| DATA PROVIDED |
::::

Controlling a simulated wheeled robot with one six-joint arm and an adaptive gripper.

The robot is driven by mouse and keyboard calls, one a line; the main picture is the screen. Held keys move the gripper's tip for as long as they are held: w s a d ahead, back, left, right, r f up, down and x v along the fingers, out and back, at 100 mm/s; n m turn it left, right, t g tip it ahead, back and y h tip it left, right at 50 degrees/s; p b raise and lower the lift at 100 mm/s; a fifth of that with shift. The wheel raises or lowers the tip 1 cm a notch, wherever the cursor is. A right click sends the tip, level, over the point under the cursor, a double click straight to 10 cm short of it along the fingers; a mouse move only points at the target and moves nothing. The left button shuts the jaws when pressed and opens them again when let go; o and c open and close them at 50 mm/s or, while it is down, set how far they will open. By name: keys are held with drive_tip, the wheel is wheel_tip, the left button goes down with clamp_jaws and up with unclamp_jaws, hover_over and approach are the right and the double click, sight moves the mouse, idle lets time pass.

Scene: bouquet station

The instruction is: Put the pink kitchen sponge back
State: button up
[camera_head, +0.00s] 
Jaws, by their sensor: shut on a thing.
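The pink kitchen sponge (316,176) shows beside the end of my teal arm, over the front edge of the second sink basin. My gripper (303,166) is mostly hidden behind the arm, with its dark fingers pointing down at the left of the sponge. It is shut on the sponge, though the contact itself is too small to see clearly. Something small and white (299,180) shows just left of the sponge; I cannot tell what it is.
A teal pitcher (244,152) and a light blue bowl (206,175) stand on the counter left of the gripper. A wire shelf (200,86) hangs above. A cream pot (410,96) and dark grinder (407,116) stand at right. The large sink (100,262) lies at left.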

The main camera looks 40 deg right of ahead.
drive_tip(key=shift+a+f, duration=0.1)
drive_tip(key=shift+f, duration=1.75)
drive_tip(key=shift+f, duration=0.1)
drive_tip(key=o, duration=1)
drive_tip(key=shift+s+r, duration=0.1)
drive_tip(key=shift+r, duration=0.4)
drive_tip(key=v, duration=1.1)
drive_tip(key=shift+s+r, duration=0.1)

::::

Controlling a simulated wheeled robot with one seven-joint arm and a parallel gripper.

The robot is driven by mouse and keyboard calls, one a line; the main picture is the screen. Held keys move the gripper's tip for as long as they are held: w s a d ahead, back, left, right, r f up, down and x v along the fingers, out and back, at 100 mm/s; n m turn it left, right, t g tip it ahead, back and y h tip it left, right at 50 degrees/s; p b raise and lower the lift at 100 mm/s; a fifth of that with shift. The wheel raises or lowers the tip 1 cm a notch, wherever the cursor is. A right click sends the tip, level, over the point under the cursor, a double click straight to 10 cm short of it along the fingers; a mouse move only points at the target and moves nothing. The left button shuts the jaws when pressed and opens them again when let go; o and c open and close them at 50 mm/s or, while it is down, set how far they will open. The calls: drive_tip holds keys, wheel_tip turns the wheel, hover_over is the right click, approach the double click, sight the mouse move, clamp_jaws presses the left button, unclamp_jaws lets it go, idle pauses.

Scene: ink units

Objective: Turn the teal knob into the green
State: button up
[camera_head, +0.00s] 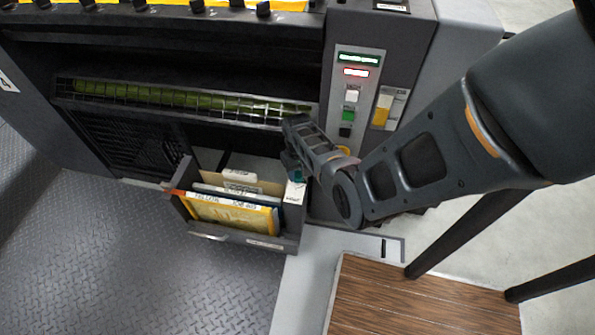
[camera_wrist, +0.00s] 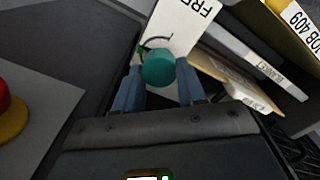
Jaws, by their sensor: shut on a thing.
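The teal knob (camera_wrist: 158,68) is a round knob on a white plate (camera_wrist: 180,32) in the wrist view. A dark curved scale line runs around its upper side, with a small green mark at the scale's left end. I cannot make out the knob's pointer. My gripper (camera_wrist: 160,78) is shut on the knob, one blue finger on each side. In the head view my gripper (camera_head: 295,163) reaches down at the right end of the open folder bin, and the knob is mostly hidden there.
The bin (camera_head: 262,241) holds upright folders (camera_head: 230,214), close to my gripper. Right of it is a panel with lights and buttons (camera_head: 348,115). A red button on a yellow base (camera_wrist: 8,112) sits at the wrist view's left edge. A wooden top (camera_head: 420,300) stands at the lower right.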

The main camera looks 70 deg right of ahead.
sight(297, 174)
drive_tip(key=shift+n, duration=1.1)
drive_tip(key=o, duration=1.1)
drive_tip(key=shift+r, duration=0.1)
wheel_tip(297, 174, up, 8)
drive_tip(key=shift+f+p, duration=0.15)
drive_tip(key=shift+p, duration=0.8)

::::

| GIVEN REQUEST |
Which lines above hold the word "simulated"? Copy each of them.

| SOLUTION FOR THIS EXERCISE |
Controlling a simulated wheeled robot with one six-joint arm and an adaptive gripper.
Controlling a simulated wheeled robot with one seven-joint arm and a parallel gripper.

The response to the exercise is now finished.